David McCraw of Greer, who, along with fellow nominee William “Kevin” Newman of Inman, lost the District 4 seat to Thomas Ervin, a former S.C. House member and circuit court judge, told The Nerve he sent emails before the election to lawmakers asking them to “look at what the Public Service Commission needs” in the wake of the V.C. Summer debacle, and also to “look at the qualifications of the candidates and pick the candidates who basically had the qualifications that would support and help the Public Service Commission.”
But no lawmaker responded about the problems facing the PSC, said McCraw, who, according to his candidate questionnaire, is a longtime financial advisor and restaurant owner.

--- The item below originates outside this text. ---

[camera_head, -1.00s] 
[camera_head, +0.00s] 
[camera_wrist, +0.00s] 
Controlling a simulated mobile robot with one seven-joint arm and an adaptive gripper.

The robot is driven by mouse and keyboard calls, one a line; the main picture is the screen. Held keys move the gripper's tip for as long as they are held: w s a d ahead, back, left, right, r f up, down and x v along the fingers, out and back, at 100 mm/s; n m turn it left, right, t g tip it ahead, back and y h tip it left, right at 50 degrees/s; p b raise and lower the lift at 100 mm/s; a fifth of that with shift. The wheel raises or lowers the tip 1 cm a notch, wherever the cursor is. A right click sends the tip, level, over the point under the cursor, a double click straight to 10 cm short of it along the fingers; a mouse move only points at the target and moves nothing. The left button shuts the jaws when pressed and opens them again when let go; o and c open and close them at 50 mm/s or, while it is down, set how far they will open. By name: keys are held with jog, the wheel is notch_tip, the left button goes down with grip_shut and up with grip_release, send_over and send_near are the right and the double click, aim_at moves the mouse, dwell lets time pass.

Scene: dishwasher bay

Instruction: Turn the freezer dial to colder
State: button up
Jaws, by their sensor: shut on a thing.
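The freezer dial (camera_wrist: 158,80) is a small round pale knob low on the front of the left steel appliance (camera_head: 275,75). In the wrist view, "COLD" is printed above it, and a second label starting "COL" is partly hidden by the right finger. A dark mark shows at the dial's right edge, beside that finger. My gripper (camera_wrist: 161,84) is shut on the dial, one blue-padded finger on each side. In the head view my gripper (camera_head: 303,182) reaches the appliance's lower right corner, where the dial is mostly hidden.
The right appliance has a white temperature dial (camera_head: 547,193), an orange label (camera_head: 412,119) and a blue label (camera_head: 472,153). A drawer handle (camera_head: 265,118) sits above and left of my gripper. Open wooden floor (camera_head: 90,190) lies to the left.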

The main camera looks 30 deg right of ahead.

McCraw, an unsuccessful state Senate candidate in 2016, contended the lack of response showed that lawmakers weren’t really interested in candidates’ qualifications.
“It’s not based off of qualifications or what’s best for the Public Service Commission,” he said. “It’s only based on who has helped who in the past, where they are politically; and it has nothing to do with the candidates whatsoever.”
Mack said PURC members are now looking for PSC candidates who will make ratepayers’ interests more of a priority, though lawmakers in 2007 quietly passed a law that allowed the PSC to increase South Carolina Electric & Gas rates for the now-abandoned V.C. Summer project.
Legislation that would give SCE&G customers a temporary rate decrease stalled at the end of this year’s regular session. Under the PSC-approved rate increases, typical residential SCE&G customers pay about 18 percent of their monthly bills, based on 1,000 kilowatt hours used, toward the failed $9 billion nuclear project.
“I’ve said in so many of the meetings that there’s no way we are going to make ratepayers ‘whole’ from all of the past, but we need to focus on ratepayers from this day forward,” Mack said.